Third, XRP broke below the rising trendline of a symmetrical triangle on its daily chart, a formation dating back to January. Analyst Ali Martinez flags $1.14 as the next structural support - approximately -16% from current levels. Whale transaction volume (transactions over $1 million) has dropped from 157 to 67 in nine days, a -57% contraction that removes a significant source of bid-side liquidity.
The session produced a clear divergence between what the sentiment data says and what on-chain behavior reflects.
Fear & Greed reached Extreme Fear.
Bitcoin ETFs posted 3-month high outflows.
Staked ETH supply hit an all-time high.
BTC and ETH both recovered intraday from session lows.
These signals are not contradictory if you separate the actors. The capital exiting ETFs and the capital committing to ETH staking are operating on different timelines with different objectives.
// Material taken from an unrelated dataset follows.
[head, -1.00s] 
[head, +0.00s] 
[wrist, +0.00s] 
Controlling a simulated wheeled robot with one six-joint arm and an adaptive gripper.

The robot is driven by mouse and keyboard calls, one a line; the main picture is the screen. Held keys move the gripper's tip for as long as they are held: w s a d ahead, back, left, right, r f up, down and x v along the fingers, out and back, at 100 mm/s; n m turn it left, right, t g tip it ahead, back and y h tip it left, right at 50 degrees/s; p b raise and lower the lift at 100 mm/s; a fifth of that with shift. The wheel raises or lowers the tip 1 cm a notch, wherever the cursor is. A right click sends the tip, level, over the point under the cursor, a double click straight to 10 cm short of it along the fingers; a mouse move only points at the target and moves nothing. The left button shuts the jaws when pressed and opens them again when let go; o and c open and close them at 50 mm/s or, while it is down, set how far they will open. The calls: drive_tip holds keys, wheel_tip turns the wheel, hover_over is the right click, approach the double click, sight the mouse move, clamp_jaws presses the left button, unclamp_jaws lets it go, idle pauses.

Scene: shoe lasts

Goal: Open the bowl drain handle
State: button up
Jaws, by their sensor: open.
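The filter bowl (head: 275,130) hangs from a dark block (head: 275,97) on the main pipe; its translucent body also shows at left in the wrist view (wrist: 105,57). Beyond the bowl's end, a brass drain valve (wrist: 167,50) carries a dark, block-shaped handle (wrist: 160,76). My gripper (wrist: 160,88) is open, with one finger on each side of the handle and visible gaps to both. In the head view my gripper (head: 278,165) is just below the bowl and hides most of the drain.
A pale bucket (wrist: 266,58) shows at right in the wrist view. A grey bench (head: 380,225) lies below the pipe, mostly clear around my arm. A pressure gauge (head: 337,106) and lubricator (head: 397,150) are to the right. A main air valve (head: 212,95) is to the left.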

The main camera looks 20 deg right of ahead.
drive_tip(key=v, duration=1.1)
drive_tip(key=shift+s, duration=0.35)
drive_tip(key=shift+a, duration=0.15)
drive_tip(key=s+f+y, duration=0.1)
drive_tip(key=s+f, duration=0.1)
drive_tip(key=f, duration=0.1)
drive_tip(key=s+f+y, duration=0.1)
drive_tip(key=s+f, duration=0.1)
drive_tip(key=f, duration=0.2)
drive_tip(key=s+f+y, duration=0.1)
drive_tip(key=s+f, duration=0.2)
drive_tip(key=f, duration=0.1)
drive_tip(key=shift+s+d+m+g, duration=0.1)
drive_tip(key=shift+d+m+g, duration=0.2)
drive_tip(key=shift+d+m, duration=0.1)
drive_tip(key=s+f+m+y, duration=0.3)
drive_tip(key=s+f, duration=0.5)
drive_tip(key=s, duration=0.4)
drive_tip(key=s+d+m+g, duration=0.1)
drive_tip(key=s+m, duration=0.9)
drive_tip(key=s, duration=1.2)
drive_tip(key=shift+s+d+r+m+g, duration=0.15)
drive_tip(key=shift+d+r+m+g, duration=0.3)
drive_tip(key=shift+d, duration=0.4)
ETF redemptions reflect macro-reactive positioning from institutions with short-to-medium duration mandates. Staking commitments reflect long-term holders removing supply from circulation with multi-year horizons.
The compression this creates is structural. Sentiment is at an extreme while the on-chain supply picture is tightening. Sellers pressing into Extreme Fear may find less available supply than the headline numbers suggest, while buyers chasing any recovery carry overhead from the ETF redemption overhang. The market is not in capitulation. It is sorting.
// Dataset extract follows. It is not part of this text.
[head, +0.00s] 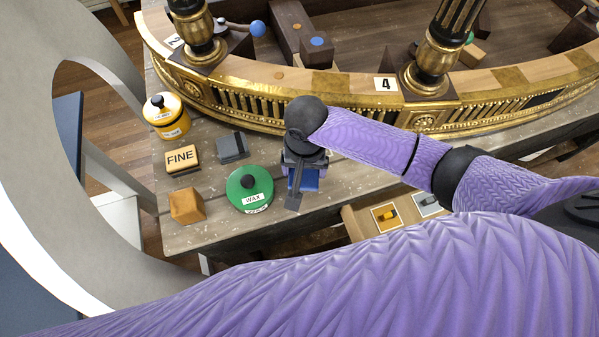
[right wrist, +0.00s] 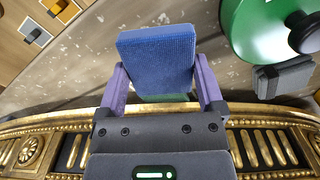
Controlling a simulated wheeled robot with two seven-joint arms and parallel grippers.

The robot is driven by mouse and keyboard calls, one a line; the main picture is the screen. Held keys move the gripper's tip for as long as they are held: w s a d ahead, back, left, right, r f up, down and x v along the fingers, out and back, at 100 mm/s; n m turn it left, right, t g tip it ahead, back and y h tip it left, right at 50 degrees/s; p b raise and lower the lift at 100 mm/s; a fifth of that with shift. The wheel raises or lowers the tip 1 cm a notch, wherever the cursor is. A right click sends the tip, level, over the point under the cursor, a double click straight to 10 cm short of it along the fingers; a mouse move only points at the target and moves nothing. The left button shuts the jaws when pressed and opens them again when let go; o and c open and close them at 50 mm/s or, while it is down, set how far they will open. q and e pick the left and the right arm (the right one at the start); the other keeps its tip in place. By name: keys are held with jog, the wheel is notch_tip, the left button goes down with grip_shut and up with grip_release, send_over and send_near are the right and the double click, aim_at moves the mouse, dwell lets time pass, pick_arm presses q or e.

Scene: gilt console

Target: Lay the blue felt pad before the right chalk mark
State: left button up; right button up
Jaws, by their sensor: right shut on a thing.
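My right gripper (head: 303,184) is shut on the blue felt pad (head: 309,180), partly hidden by the gripper, above the bench's front part. In the right wrist view the pad (right wrist: 158,58) sits between the two purple fingers of the gripper (right wrist: 160,75), its broad textured face showing. A green strip shows just below the pad there. The green WAX tin (head: 249,187) stands just left of the gripper. I cannot make out a chalk mark in either view. My left gripper is not in view.
The grey wooden bench (head: 225,235) carries a yellow tin (head: 166,116), a FINE block (head: 182,158), a dark grey block (head: 232,147) and an orange-brown block (head: 186,206). The curved gilt console (head: 290,111) with its columns lies behind. A card marked 4 (head: 385,84) stands on its rim.

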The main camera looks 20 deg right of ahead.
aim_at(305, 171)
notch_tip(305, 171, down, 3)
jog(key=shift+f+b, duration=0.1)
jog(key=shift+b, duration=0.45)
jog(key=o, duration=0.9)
The BEARISH regime on the 12-hour chart requires a decisive close above the 20-period EMA at approximately $77,450 to begin shifting. Without that, the current bounce reads as a relief move inside a downtrend rather than a structural reversal.
For XRP, the key threshold is whether price can reclaim the broken triangle trendline. A failure to do so opens the path toward the $1.14 level cited in technical analysis; a recovery above the break point would invalidate the bearish triangle signal.
The stablecoin situation warrants monitoring: if the StablR depeg spreads to larger issuers or triggers protocol-level liquidations, the risk profile of the session changes rapidly.
On the macro side, any further commentary from Kevin Warsh on rate expectations - or pricing changes in December rate futures - will directly affect the ETF flow dynamic. If rate expectations soften, the institutional trigger for ETF redemptions weakens. If they harden, outflows likely continue.
The structural read stays in place until either the ETF outflow pace reverses or the on-chain accumulation signals break down.